How To Run Effective Sales Meetings

The best way to control any conversation.

“Thank you for your time”

“Thank you for your time today. We’ll regroup on next steps and get back to you.”

I review a lot of sales meetings. Most are friendly, informative and achieve nothing. Many end with a comment like the one above.

Sales people spend a lot of time in meetings, both in person and online. Calls run back-to-back and leave little time for reflection. Getting results during a meeting is essential for effective time management.

The purpose of a meeting is to progress to the next stage of the sales process. This may be another call, signing a non disclosure agreement, or arranging a demonstration or trial of a product.

Only rarely does a meeting close a sale. The ideal interaction is friendly, informative and moves to an effective conclusion.

Engage from the Outset

Some bosses assume every meeting means a hot lead. This is most likely when they do not have a sales background.

Founders and senior leaders mistake the deference they are shown for genuine interest. Often the prospect cannot wait for them to leave to tell the sales person what they really think.

I worked with a founder who began every meeting the same way he started a speech. After one presentation, I asked if he noticed that the audience engaged only after 20 minutes, when he started talking about solutions.

His response was “It takes the audience a while to warm up”.

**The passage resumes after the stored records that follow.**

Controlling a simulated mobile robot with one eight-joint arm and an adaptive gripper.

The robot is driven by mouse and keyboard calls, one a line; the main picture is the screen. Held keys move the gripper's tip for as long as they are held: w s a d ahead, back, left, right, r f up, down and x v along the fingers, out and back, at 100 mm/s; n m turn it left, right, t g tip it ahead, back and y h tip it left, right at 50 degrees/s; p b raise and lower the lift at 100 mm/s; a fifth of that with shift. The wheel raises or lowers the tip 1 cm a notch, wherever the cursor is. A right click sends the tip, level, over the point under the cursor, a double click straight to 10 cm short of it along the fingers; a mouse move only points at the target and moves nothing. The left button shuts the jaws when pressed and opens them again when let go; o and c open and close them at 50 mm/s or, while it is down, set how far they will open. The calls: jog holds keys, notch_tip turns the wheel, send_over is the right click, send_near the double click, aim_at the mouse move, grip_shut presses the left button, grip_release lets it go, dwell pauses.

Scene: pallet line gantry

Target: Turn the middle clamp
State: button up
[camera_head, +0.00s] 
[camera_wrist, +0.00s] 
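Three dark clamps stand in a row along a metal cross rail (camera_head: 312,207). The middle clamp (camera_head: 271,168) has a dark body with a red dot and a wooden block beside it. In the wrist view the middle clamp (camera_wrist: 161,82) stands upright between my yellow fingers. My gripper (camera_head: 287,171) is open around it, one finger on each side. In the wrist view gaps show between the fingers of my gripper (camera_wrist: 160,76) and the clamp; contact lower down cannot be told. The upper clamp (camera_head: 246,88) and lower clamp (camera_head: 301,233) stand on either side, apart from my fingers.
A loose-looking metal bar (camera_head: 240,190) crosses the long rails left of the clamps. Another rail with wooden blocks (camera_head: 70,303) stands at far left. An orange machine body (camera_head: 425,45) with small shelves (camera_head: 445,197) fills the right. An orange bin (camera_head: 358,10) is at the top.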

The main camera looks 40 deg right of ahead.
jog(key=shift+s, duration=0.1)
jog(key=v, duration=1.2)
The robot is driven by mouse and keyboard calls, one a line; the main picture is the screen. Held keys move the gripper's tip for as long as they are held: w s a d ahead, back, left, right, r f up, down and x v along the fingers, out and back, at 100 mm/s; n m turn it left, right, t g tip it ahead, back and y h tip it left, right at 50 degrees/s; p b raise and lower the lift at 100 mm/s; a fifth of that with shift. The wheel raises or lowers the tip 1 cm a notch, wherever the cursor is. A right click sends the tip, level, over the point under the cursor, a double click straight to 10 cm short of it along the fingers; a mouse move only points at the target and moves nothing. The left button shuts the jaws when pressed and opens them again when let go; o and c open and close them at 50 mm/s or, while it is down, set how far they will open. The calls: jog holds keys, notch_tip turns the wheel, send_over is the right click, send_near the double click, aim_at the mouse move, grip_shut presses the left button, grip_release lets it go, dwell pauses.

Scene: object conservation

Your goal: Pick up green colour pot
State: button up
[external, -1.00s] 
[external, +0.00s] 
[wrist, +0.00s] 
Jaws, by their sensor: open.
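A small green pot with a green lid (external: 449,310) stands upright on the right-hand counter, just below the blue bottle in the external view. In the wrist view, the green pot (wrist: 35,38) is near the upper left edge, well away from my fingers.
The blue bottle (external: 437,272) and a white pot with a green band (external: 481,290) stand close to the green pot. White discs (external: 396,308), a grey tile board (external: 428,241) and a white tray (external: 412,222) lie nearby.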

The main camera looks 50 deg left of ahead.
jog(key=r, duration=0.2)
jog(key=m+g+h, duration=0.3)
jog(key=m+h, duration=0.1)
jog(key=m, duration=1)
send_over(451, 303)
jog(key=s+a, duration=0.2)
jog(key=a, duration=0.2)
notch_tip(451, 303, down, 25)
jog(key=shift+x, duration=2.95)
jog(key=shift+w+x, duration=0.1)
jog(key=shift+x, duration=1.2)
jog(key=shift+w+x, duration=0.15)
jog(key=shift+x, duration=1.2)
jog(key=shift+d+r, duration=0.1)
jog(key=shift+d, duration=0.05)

As a salesperson or speaker it is your job to engage from the outset. My proprietary ADVISE model shows how to do this on a webinar. The technique works for any presentation and when selling.

You must not lecture people or present a series of slides about your company and product. We do not learn by being told something, but through our imagination of what is being said. This is why showing works better than telling.

The best way to have someone create an accurate image is for them to speak it out loud. How do you achieve that?

By asking questions.

Control any Conversation

You control any conversation with questions, because the person asking is in charge.

If you’ve been stopped for speeding you know how unnerving the simple question “Do you know how fast you were going, sir?” can be. In courtroom dramas, the hero is the lawyer who exposes the crime through clever questioning. An air of authority is amplified by asking.

Selling is not unnerving a prospect, but they should be uncomfortable. Tension in a sales meeting is good if you create and control it.

A potential client must feel uncomfortable with their current way of working. Ask them to spell out issues with their day-to-day workflows. Then ask how they could be better. The image their brains create when answering is selling your service to them.

Here are some tips for asking the right questions.

Be Specific

“How likely on a scale of 1 to 10 are you to recommend our brand?”

Surveys like this achieve little given the standard answer is seven. They work if a person fills out a box explaining their choice. Usually only the angry people do this.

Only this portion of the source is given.